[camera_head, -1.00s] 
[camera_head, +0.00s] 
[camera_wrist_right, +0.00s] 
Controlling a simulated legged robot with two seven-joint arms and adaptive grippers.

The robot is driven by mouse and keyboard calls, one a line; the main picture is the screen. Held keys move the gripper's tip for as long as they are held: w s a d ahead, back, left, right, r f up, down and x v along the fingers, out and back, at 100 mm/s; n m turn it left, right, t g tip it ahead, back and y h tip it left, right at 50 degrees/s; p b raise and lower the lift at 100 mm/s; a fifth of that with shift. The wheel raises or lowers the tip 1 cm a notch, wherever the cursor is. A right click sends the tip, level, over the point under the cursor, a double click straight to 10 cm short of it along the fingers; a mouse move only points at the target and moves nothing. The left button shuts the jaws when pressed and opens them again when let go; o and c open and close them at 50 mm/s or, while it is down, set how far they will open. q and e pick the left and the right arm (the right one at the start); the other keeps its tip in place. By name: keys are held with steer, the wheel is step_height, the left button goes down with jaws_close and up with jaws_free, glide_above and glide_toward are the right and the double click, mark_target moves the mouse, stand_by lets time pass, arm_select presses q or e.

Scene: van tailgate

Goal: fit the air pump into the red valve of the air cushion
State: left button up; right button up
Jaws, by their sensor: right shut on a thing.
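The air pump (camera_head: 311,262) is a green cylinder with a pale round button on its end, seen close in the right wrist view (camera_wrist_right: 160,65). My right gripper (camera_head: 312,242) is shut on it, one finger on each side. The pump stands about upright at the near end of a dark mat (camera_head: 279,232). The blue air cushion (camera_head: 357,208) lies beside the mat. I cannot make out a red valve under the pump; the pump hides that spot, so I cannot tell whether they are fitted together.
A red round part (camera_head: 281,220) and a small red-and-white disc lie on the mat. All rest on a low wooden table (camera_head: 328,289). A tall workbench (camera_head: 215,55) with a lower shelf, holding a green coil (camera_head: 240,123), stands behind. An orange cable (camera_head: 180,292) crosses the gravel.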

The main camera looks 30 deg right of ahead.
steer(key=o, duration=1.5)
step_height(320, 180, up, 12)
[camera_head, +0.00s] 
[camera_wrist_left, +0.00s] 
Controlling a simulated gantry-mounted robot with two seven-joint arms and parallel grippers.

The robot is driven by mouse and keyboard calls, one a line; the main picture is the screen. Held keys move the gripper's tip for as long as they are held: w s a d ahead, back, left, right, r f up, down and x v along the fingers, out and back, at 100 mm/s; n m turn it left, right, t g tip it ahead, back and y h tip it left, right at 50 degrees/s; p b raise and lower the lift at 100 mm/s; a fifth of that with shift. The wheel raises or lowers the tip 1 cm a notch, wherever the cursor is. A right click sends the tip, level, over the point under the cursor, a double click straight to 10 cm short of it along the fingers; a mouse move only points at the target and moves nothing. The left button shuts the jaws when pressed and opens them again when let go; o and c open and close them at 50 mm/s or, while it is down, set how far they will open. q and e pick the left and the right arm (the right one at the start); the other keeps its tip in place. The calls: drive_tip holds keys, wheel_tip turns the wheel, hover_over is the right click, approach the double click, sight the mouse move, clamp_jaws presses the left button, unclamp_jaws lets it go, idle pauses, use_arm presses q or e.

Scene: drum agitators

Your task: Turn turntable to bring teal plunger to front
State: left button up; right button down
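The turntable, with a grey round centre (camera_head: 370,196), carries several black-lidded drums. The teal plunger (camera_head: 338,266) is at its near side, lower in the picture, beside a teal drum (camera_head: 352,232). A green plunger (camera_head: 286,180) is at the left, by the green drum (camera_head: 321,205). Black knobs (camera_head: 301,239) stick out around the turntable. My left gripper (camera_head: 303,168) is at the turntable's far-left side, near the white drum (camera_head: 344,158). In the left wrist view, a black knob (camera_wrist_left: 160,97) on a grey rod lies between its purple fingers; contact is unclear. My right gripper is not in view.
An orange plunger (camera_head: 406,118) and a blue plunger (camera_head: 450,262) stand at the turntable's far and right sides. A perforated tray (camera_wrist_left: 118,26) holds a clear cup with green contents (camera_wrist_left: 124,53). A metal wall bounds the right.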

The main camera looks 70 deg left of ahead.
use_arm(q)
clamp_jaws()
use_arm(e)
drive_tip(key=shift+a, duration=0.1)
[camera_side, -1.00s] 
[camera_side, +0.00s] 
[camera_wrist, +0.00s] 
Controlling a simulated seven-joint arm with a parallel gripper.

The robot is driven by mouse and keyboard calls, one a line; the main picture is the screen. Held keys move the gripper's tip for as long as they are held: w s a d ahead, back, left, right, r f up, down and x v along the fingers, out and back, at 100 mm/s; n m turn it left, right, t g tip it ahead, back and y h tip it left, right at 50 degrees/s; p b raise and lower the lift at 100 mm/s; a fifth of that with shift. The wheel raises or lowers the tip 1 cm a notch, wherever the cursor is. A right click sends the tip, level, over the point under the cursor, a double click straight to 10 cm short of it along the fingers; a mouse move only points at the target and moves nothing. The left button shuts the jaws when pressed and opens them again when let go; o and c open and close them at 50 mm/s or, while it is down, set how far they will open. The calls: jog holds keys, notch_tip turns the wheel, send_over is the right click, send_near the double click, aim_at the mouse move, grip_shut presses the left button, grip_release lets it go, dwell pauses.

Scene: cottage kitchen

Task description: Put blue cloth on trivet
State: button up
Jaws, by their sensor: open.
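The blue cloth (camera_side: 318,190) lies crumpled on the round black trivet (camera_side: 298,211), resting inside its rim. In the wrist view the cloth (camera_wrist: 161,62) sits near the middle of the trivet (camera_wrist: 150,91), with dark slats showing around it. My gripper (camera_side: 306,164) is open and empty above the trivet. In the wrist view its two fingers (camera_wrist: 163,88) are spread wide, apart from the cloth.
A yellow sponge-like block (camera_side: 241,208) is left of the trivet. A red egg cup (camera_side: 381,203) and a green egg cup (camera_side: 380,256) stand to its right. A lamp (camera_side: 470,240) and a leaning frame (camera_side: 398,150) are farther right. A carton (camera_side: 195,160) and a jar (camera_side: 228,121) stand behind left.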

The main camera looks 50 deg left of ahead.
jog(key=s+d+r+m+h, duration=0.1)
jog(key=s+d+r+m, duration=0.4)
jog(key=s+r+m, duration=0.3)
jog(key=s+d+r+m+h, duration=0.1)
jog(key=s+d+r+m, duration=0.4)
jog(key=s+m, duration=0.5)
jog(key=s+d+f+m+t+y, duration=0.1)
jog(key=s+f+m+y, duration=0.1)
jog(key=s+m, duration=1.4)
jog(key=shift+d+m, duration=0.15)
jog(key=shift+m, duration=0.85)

Exercise details :: Print all of the data exactly as it was given.

Response to the task ::
[camera_head, -1.00s] 
[camera_head, +0.00s] 
[camera_wrist_right, +0.00s] 
Controlling a simulated legged robot with two seven-joint arms and adaptive grippers.

The robot is driven by mouse and keyboard calls, one a line; the main picture is the screen. Held keys move the gripper's tip for as long as they are held: w s a d ahead, back, left, right, r f up, down and x v along the fingers, out and back, at 100 mm/s; n m turn it left, right, t g tip it ahead, back and y h tip it left, right at 50 degrees/s; p b raise and lower the lift at 100 mm/s; a fifth of that with shift. The wheel raises or lowers the tip 1 cm a notch, wherever the cursor is. A right click sends the tip, level, over the point under the cursor, a double click straight to 10 cm short of it along the fingers; a mouse move only points at the target and moves nothing. The left button shuts the jaws when pressed and opens them again when let go; o and c open and close them at 50 mm/s or, while it is down, set how far they will open. q and e pick the left and the right arm (the right one at the start); the other keeps its tip in place. By name: keys are held with steer, the wheel is step_height, the left button goes down with jaws_close and up with jaws_free, glide_above and glide_toward are the right and the double click, mark_target moves the mouse, stand_by lets time pass, arm_select presses q or e.

Scene: van tailgate

Goal: fit the air pump into the red valve of the air cushion
State: left button up; right button up
Jaws, by their sensor: right shut on a thing.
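The air pump (camera_head: 311,262) is a green cylinder with a pale round button on its end, seen close in the right wrist view (camera_wrist_right: 160,65). My right gripper (camera_head: 312,242) is shut on it, one finger on each side. The pump stands about upright at the near end of a dark mat (camera_head: 279,232). The blue air cushion (camera_head: 357,208) lies beside the mat. I cannot make out a red valve under the pump; the pump hides that spot, so I cannot tell whether they are fitted together.
A red round part (camera_head: 281,220) and a small red-and-white disc lie on the mat. All rest on a low wooden table (camera_head: 328,289). A tall workbench (camera_head: 215,55) with a lower shelf, holding a green coil (camera_head: 240,123), stands behind. An orange cable (camera_head: 180,292) crosses the gravel.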

The main camera looks 30 deg right of ahead.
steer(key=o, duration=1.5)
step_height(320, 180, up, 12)
[camera_head, +0.00s] 
[camera_wrist_left, +0.00s] 
Controlling a simulated gantry-mounted robot with two seven-joint arms and parallel grippers.

The robot is driven by mouse and keyboard calls, one a line; the main picture is the screen. Held keys move the gripper's tip for as long as they are held: w s a d ahead, back, left, right, r f up, down and x v along the fingers, out and back, at 100 mm/s; n m turn it left, right, t g tip it ahead, back and y h tip it left, right at 50 degrees/s; p b raise and lower the lift at 100 mm/s; a fifth of that with shift. The wheel raises or lowers the tip 1 cm a notch, wherever the cursor is. A right click sends the tip, level, over the point under the cursor, a double click straight to 10 cm short of it along the fingers; a mouse move only points at the target and moves nothing. The left button shuts the jaws when pressed and opens them again when let go; o and c open and close them at 50 mm/s or, while it is down, set how far they will open. q and e pick the left and the right arm (the right one at the start); the other keeps its tip in place. The calls: drive_tip holds keys, wheel_tip turns the wheel, hover_over is the right click, approach the double click, sight the mouse move, clamp_jaws presses the left button, unclamp_jaws lets it go, idle pauses, use_arm presses q or e.

Scene: drum agitators

Your task: Turn turntable to bring teal plunger to front
State: left button up; right button down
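The turntable, with a grey round centre (camera_head: 370,196), carries several black-lidded drums. The teal plunger (camera_head: 338,266) is at its near side, lower in the picture, beside a teal drum (camera_head: 352,232). A green plunger (camera_head: 286,180) is at the left, by the green drum (camera_head: 321,205). Black knobs (camera_head: 301,239) stick out around the turntable. My left gripper (camera_head: 303,168) is at the turntable's far-left side, near the white drum (camera_head: 344,158). In the left wrist view, a black knob (camera_wrist_left: 160,97) on a grey rod lies between its purple fingers; contact is unclear. My right gripper is not in view.
An orange plunger (camera_head: 406,118) and a blue plunger (camera_head: 450,262) stand at the turntable's far and right sides. A perforated tray (camera_wrist_left: 118,26) holds a clear cup with green contents (camera_wrist_left: 124,53). A metal wall bounds the right.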

The main camera looks 70 deg left of ahead.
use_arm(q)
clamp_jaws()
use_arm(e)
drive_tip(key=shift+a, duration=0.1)
[camera_side, -1.00s] 
[camera_side, +0.00s] 
[camera_wrist, +0.00s] 
Controlling a simulated seven-joint arm with a parallel gripper.

The robot is driven by mouse and keyboard calls, one a line; the main picture is the screen. Held keys move the gripper's tip for as long as they are held: w s a d ahead, back, left, right, r f up, down and x v along the fingers, out and back, at 100 mm/s; n m turn it left, right, t g tip it ahead, back and y h tip it left, right at 50 degrees/s; p b raise and lower the lift at 100 mm/s; a fifth of that with shift. The wheel raises or lowers the tip 1 cm a notch, wherever the cursor is. A right click sends the tip, level, over the point under the cursor, a double click straight to 10 cm short of it along the fingers; a mouse move only points at the target and moves nothing. The left button shuts the jaws when pressed and opens them again when let go; o and c open and close them at 50 mm/s or, while it is down, set how far they will open. The calls: jog holds keys, notch_tip turns the wheel, send_over is the right click, send_near the double click, aim_at the mouse move, grip_shut presses the left button, grip_release lets it go, dwell pauses.

Scene: cottage kitchen

Task description: Put blue cloth on trivet
State: button up
Jaws, by their sensor: open.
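The blue cloth (camera_side: 318,190) lies crumpled on the round black trivet (camera_side: 298,211), resting inside its rim. In the wrist view the cloth (camera_wrist: 161,62) sits near the middle of the trivet (camera_wrist: 150,91), with dark slats showing around it. My gripper (camera_side: 306,164) is open and empty above the trivet. In the wrist view its two fingers (camera_wrist: 163,88) are spread wide, apart from the cloth.
A yellow sponge-like block (camera_side: 241,208) is left of the trivet. A red egg cup (camera_side: 381,203) and a green egg cup (camera_side: 380,256) stand to its right. A lamp (camera_side: 470,240) and a leaning frame (camera_side: 398,150) are farther right. A carton (camera_side: 195,160) and a jar (camera_side: 228,121) stand behind left.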

The main camera looks 50 deg left of ahead.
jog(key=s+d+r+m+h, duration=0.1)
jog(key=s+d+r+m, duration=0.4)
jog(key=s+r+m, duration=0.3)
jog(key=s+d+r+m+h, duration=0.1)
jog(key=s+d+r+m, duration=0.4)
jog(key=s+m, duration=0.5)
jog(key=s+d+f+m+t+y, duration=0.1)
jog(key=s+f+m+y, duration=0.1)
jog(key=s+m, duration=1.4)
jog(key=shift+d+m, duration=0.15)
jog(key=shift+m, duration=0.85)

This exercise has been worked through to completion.